In any event, Venice emerged from the highly destructive Viking invasions--which penetrated Europe from the Baltic to the Mediterranean to the walls of Paris and Constantinople--with a dominant share of European trade. The chief commodity Venice offered was Slavic and Hungarian slaves captured by the Vikings in Russia. Venetian ships carried the slaves across the Black Sea and Mediterranean to be bartered in Egypt and the Near East for spices, silk, and other luxury items bound for Europe. By the tenth century, when the Slavs and the Hungarians had converted to Christianity, Venice shifted its slave trade to mostly Turks and Tatars, since the Church, fallen to a piteous level of degeneracy, did not object to selling heathens.

At this time, it is likely that Christian civilization would have destroyed itself were it not for the intervention of Islamic scholarship. During the entire period, perhaps the finest schools in the world were in Islamic Spain, where Muslims, Jews and Christians collaborated peacefully for centuries. Moreover, Islamic schools were open to all comers including foreigners, regardless of faith, or the prevailing political situation. One such school, located in Cordoba, boasted a library of over 400,000 books, while the largest libraries in Christian Europe had less than 1000. Studies in Cordoba attracted the likes of Gerbert, a low born Catalonian youth who rose to become Bishop of Reims in 972. Gerbert is responsible for introducing Islamic science--which was far superior to the science of Europe--into France, Germany, and Italy. His remarkable career as Bishop, teacher of two Holy Roman Emperors, and political activist who helped to install the first Capetian king of France, culminated in 999 when he became Pope Sylvester II. As a result of the efforts of Gerbert and his contemporaries, the population of Europe finally began to recover from the Viking invasions.

One of Gerbert's key students, Fulbert, became Bishop of Chartes in 1006. At Chartres, Fulbert became a famous teacher of several disciplines, and organized one of the greatest science-driver projects in history: cathedral building. Cathedral construction sites became the equivalent of research laboratories where new tools, technologies, and production techniques were invented and developed. For example, cathedral builders developed the cam shaft, which enabled circular motion to be transformed into reciprocal motion. With cam shaft technology and a variety of newly developed tools, the mills, factories and mines of Europe were revolutionized. As workers were freed from labor-intensive drudgery, they were able to develop new, more advanced skills. Rapid population growth, together with a higher standard of living was the happy effect. In turn, the cathedrals became the centers of urbanization and ever more advanced scholarly pursuits. By 1210, with the widespread introduction into Europe of the writings of the great Islamic scholar Avicenna, whose science and philosophy were by far the most advanced in the world, it appeared, once again, that the Kingdom of God was within the realm of possibility.

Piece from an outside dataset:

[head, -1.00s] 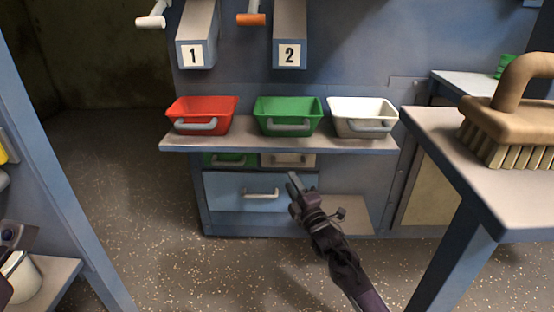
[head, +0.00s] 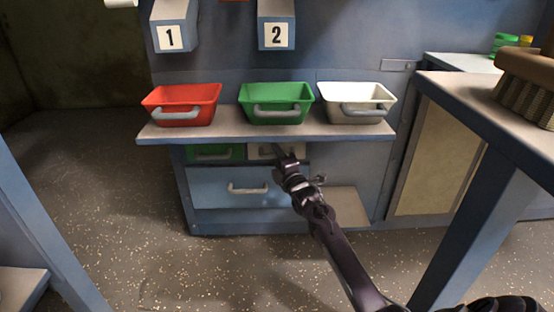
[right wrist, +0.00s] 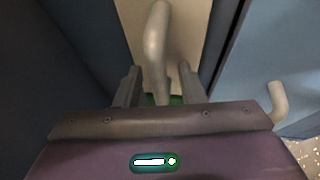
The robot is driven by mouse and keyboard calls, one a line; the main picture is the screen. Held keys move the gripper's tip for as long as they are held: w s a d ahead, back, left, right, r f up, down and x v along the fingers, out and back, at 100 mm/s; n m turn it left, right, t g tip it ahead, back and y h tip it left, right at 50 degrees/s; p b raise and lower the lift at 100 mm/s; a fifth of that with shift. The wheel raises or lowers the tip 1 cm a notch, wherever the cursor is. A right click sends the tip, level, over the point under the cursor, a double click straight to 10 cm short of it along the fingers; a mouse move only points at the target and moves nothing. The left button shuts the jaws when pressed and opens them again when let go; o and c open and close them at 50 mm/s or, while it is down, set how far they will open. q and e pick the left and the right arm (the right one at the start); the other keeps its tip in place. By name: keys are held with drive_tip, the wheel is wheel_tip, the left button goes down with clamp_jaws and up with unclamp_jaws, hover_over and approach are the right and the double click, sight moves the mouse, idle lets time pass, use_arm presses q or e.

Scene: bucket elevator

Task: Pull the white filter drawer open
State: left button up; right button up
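The white filter drawer (head: 259,153) is the small off-white front under the shelf, right of a green one. It looks shut, and my arm hides part of it. Its grey handle (right wrist: 157,45) runs lengthwise in the right wrist view, with its near end between the fingers. My right gripper (head: 283,162) is in front of this drawer. In the right wrist view the gripper (right wrist: 158,76) is open, with one finger on each side of the handle and gaps showing. My left gripper is not in view.
A shelf (head: 230,133) with red (head: 180,96), green (head: 275,95) and white (head: 345,92) bins overhangs the drawers. A green drawer (head: 212,152) is to the left. A wide blue drawer (head: 225,183) is below. A table (head: 500,125) with a brush stands at right.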

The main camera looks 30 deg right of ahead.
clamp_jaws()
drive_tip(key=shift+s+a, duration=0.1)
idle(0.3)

Unfortunately, the enemies of humanity, led by the Venice, were more determined than ever to destroy freedom and increase their own power. The growing collaboration between Christianity and the high culture of Islam was the immediate target. The Turkish invasions of the Muslim world and the subsequent Crusades, the first of which began in 1096, were the brutal response. In every case, Venice was the prime beneficiary of the clash of Turkish, Christian, and Islamic swords. It was primarily Venetian ships that transported the Crusaders, and it was French, German, and Italian silver that paid the way. Armies were manipulated, monarchs were overthrown, and rivers of blood were spilled as the wealth and power of Venice grew. Wherever the Crusaders hacked out a piece of ground in Byzantium or the Levant, Venetian merchants plied their trade unimpeded. They played on the passions and greed of Christian and Muslim alike.

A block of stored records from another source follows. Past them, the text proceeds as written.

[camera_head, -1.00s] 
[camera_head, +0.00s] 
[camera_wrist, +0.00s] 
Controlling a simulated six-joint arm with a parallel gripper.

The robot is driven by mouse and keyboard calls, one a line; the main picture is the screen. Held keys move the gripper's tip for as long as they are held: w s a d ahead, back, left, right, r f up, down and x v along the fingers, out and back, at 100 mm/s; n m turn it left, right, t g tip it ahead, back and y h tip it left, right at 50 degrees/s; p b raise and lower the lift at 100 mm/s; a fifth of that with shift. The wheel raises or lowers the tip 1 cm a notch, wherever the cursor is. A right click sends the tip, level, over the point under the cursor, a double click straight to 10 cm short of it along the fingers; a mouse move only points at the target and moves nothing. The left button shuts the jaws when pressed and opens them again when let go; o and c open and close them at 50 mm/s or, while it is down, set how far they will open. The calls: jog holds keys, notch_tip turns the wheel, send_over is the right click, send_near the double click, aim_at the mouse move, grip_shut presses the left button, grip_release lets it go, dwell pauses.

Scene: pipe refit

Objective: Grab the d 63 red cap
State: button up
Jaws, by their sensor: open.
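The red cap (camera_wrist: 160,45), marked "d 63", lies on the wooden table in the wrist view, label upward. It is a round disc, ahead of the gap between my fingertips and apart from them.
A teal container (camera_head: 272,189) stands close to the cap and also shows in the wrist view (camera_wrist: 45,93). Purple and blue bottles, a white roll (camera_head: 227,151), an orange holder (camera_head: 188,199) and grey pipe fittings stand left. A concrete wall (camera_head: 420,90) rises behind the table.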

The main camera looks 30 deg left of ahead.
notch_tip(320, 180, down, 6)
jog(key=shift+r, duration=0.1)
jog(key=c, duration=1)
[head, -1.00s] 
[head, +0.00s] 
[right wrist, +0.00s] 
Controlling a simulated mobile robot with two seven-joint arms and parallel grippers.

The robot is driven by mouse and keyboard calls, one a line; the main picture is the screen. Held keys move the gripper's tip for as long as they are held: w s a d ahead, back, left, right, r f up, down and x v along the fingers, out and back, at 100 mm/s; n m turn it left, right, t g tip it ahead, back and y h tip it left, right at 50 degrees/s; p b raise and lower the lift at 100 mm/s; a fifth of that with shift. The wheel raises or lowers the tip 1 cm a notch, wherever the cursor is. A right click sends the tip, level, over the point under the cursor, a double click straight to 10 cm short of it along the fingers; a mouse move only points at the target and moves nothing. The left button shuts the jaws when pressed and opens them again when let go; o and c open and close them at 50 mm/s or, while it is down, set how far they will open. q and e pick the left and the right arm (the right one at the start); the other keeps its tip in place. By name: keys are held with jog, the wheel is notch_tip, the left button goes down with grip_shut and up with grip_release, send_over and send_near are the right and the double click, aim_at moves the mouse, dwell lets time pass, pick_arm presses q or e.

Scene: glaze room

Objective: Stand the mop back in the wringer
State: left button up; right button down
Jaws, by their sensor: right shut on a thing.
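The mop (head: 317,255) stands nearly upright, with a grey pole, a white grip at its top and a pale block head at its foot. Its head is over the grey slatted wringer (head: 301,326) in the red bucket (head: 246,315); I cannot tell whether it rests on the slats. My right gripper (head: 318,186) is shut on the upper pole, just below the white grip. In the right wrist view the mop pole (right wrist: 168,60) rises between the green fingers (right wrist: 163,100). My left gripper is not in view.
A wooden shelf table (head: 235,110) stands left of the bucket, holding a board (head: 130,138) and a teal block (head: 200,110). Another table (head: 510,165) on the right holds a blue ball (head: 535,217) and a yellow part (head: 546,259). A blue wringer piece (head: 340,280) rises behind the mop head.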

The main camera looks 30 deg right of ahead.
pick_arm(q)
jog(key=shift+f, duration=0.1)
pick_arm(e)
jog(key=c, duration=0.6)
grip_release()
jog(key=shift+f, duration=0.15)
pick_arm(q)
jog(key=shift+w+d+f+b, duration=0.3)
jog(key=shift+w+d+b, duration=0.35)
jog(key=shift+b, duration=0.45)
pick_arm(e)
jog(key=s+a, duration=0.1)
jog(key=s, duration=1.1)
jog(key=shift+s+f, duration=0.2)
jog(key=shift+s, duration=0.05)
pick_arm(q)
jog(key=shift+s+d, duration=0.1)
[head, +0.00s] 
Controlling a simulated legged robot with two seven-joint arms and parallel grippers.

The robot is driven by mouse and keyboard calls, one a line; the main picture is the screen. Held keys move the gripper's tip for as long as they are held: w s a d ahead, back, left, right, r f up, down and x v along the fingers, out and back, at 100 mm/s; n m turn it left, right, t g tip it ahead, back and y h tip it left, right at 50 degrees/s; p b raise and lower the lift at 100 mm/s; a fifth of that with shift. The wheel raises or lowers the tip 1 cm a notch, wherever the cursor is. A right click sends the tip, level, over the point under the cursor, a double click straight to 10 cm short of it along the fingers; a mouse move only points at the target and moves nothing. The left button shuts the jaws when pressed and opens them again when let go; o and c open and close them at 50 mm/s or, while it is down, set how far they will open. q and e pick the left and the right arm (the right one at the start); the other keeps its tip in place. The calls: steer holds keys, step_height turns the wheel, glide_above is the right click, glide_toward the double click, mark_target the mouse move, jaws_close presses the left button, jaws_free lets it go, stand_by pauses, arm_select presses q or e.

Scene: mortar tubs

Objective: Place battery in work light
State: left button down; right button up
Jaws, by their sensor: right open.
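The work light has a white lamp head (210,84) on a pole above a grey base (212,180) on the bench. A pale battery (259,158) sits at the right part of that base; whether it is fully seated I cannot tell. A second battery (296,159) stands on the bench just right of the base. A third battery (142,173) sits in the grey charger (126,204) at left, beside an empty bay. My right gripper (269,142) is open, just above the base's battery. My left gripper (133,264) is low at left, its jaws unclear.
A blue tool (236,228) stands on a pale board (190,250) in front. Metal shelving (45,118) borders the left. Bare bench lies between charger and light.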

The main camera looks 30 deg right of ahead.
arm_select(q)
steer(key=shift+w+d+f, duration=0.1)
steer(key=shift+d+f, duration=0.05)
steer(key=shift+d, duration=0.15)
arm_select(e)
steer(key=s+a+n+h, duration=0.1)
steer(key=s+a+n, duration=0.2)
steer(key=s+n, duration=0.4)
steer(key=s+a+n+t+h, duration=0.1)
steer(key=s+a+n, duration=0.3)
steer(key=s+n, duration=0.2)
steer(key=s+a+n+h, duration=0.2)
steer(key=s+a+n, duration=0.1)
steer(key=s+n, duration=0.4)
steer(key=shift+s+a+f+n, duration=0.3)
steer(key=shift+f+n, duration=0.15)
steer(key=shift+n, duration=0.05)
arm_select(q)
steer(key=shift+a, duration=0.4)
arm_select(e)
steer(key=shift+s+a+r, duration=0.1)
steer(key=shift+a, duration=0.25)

Moreover, it was Venice that sought to undermine the long awaited Kingdom of God through the introduction of Aristotelianism as a counter to Platonism, which, as we have seen, was the basis of Augustinian Christianity. Towards that end, in 1135, the Venetian senate sent Giacomo da Venezia to study Aristotle in Byzantium. Two years later he returned to Venice, translated Aristotle into Latin, and set up a school to teach Aristotelian philosophy. The epistemological issue was clear: Aristotle denied the existence of Platonic ideas upon which the Christian concept of the Logos had been built, and substituted his notion of "categories" instead. Aristotelian categories, as opposed to Platonic ideas, are fixed entities. For example, in Platonic Christianity man exists as an idea! The ideal man is the Logos--referred to as the "Son of Man" in the New Testament--whose singular example is one that all men can strive to pursue. To Aristotle, man, like an animal, is a merely a fixed category. Hence, the rulers will always be the rulers, and the ruled will always be the ruled.

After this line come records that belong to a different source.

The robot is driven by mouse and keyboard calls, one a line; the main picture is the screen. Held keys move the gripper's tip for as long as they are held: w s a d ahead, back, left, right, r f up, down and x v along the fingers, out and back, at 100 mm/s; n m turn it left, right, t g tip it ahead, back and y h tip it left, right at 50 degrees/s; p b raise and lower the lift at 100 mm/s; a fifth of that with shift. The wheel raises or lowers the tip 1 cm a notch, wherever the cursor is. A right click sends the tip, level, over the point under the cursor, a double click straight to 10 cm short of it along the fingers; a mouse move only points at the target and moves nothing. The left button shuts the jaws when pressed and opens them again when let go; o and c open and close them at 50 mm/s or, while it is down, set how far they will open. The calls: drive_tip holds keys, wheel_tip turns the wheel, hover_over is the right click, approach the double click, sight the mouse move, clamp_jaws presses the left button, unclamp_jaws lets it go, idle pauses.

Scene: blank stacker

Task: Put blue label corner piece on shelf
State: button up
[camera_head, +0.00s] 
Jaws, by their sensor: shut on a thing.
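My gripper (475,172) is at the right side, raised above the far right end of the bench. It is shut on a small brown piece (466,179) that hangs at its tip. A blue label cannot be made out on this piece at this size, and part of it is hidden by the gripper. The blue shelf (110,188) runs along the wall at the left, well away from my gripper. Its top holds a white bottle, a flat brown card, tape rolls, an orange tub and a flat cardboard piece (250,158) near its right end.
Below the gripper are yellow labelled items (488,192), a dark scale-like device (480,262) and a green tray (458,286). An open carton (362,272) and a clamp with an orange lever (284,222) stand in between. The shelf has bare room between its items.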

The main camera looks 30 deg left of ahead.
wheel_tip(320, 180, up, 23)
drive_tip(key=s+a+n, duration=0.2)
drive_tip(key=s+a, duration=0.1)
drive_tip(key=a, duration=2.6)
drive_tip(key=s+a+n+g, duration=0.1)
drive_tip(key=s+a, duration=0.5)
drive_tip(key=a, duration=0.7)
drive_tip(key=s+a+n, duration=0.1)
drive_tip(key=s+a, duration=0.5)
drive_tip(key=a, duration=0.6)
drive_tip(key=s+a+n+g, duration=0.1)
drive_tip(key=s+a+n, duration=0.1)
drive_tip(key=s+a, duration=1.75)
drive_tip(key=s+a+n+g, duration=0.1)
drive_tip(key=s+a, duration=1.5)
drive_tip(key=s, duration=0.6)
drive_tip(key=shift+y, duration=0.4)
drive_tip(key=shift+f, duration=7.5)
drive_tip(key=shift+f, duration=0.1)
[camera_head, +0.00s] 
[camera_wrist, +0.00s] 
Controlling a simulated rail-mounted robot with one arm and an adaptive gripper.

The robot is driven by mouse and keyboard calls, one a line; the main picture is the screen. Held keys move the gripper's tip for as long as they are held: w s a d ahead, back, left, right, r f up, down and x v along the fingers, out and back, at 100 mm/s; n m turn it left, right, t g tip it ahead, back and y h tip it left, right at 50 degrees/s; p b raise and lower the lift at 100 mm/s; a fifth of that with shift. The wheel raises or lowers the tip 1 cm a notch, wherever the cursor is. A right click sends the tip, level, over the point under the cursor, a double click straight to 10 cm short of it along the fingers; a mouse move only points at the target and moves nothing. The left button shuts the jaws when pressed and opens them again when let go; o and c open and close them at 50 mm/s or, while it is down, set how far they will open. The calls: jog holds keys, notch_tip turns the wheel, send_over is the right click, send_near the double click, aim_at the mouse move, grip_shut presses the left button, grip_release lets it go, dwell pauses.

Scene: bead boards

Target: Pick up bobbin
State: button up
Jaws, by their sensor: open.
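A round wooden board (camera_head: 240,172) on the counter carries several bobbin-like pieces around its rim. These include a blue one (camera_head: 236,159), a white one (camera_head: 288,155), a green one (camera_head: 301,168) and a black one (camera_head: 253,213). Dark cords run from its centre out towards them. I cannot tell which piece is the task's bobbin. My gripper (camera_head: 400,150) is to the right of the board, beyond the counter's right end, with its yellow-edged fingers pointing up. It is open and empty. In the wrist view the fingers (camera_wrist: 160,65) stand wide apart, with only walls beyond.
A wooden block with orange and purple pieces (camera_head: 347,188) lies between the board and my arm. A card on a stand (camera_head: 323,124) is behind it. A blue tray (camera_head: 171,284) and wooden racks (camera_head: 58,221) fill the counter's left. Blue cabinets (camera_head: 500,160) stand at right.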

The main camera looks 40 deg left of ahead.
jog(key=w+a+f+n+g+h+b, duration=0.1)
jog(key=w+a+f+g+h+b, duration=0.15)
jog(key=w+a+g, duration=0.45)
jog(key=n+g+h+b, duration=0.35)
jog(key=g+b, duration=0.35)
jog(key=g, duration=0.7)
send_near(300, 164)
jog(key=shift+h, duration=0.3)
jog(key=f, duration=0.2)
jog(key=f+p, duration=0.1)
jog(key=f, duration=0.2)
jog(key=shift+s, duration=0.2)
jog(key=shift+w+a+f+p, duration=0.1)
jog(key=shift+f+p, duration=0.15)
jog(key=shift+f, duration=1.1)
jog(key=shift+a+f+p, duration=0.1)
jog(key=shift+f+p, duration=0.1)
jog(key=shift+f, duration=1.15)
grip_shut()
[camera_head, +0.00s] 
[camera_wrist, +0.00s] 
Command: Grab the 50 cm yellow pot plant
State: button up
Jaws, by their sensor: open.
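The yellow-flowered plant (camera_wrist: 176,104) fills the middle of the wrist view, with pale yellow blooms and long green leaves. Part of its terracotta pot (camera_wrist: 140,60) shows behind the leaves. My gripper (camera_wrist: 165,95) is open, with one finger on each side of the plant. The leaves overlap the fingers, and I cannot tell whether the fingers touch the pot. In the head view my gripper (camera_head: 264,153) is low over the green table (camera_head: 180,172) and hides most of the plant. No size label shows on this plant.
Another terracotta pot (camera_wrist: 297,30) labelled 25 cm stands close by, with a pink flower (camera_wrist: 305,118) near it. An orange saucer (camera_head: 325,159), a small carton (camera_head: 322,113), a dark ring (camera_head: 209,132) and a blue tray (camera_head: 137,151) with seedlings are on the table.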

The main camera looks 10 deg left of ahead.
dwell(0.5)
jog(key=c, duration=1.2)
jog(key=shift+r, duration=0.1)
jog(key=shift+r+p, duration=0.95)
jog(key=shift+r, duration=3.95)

Since categories are all that is real in Aristotelian philosophy, names are primary. For example, according to Aristotelian logic, Venice is a "republic" simply because it is named a republic. Any student of Plato's Republic, however, will immediately recognize the fraud. In sum, the philosophy of Aristotle almost always serves the apparent interests of an unjust ruling elite simply because it denies the possibility of change, or, the "Becoming" upon which Plato built his philosophy.

Venice spread Aristotelianism throughout Europe until it became virtually hegemonic in the predominant scholasticism of the day. As one historian put it, "Because many of the early [church] fathers both in the east and the west had developed their theologies under the influence of Platonic modes of thought, the reinterpretation of these theologies by scholasticism required that the doctrinal content of the tradition be disengaged from the metaphysical assumptions of Platonism."

By the close of the thirteenth century, when the Crusading spirit was spent and overfed by the blood of innocents, and the minds of the people were constricted by the straightjacket of Aristotelianism, the world was nearly ruined. The Kingdom of God was but a flicker. Christendom would not see the light until Traversari, Brunelleschi, Nicholas of Cusa, and others would lead the way for the Golden Renaissance to come.